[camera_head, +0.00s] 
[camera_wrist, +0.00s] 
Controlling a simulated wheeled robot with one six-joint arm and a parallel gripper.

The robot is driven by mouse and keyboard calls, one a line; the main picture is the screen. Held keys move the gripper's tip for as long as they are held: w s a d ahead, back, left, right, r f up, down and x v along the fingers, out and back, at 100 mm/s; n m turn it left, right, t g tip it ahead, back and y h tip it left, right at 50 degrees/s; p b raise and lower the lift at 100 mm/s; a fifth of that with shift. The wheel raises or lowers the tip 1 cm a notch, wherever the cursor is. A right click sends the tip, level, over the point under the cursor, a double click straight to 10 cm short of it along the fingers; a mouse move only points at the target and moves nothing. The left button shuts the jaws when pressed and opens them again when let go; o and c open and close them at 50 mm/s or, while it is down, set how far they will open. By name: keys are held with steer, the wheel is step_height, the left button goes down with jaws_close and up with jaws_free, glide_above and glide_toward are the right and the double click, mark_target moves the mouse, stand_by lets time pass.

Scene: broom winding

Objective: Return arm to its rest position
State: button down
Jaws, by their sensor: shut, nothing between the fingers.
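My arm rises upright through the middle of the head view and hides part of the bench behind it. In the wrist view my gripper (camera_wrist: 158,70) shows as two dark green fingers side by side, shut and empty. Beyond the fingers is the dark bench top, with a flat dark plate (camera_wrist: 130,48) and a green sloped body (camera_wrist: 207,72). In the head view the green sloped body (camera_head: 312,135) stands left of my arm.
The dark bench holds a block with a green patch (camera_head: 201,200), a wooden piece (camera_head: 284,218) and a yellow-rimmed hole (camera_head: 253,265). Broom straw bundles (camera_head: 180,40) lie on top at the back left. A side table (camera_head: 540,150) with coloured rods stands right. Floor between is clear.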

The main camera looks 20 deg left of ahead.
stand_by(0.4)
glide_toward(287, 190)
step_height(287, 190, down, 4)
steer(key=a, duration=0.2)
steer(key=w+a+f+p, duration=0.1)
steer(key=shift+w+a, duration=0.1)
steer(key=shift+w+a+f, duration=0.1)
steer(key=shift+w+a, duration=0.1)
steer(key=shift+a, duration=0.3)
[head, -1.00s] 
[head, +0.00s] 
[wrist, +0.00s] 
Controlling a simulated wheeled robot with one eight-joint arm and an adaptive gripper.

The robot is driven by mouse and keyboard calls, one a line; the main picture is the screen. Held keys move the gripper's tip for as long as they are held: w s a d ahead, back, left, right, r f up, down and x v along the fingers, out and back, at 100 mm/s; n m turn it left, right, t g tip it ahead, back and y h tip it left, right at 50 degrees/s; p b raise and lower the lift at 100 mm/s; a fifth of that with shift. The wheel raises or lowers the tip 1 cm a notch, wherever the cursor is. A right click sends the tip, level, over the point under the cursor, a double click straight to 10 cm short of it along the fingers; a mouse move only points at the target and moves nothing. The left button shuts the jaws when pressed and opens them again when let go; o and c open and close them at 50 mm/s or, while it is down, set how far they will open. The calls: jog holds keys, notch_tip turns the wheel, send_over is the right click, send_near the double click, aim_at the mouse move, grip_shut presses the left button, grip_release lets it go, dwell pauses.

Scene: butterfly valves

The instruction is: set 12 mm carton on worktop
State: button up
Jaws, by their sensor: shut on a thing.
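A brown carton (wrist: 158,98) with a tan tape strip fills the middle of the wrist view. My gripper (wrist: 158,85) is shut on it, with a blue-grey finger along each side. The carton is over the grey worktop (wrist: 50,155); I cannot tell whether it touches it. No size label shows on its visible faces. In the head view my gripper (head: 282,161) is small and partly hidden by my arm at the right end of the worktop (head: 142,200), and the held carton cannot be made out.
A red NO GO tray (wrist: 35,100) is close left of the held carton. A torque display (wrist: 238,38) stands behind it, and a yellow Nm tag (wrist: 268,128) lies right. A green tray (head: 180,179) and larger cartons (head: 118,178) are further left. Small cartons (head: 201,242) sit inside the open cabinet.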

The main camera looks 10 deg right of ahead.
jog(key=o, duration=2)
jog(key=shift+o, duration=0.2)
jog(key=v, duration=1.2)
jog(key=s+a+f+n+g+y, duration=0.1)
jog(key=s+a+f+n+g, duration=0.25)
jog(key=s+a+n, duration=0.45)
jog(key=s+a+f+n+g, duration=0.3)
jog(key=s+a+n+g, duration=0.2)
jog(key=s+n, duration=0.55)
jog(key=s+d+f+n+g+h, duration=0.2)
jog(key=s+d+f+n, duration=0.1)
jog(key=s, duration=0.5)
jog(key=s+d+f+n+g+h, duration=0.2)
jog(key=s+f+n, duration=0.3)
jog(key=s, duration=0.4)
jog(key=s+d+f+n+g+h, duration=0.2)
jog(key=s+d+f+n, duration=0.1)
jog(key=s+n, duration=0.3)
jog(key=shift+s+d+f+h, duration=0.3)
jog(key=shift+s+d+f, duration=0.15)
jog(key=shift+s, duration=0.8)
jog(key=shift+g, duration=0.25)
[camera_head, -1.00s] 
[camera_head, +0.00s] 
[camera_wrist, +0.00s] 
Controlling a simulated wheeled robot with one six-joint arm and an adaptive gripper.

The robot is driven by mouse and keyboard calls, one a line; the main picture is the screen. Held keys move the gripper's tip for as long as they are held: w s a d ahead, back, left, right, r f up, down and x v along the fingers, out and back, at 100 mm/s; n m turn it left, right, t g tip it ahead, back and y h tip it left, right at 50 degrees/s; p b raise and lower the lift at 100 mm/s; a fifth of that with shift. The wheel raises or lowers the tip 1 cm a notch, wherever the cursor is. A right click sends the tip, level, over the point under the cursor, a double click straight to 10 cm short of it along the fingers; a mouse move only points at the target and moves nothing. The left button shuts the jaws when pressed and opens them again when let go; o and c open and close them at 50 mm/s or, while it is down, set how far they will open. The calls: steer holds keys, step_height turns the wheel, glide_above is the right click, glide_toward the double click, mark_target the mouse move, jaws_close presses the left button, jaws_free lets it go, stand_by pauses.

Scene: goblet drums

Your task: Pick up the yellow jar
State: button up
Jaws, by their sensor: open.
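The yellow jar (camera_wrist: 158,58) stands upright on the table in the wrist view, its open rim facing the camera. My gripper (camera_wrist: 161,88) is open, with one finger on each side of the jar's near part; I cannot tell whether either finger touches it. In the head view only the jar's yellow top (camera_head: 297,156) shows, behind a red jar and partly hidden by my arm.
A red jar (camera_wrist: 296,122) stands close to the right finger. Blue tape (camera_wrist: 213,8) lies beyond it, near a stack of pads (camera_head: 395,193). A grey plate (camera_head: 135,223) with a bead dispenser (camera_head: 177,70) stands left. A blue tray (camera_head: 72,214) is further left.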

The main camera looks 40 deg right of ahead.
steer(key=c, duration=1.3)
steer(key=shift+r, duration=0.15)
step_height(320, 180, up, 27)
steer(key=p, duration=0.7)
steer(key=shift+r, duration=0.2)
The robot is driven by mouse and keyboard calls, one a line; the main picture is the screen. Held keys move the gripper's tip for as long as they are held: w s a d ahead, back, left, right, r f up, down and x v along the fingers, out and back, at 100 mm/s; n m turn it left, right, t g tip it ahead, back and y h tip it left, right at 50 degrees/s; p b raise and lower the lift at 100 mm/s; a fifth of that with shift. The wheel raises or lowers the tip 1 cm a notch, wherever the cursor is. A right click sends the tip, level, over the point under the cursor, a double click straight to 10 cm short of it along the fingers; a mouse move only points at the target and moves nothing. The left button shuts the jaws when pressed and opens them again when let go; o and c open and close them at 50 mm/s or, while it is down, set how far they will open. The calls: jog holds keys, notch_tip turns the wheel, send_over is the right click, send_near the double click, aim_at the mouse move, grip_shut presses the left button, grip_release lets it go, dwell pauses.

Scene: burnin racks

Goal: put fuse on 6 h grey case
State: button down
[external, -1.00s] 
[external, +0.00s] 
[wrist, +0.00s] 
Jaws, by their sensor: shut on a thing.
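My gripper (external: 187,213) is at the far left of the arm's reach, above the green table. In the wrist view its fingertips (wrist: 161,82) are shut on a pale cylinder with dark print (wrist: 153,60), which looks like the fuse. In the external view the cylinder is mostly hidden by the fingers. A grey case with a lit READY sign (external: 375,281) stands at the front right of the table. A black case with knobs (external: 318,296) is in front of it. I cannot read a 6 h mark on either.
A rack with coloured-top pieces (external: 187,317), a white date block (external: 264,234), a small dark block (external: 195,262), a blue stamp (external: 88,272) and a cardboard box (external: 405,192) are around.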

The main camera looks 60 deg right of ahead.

^^^^

* **Stated task**: Give every line of the material that includes the string "simulated".

* **Response to the task**:
Controlling a simulated wheeled robot with one six-joint arm and a parallel gripper.
Controlling a simulated wheeled robot with one eight-joint arm and an adaptive gripper.
Controlling a simulated wheeled robot with one six-joint arm and an adaptive gripper.

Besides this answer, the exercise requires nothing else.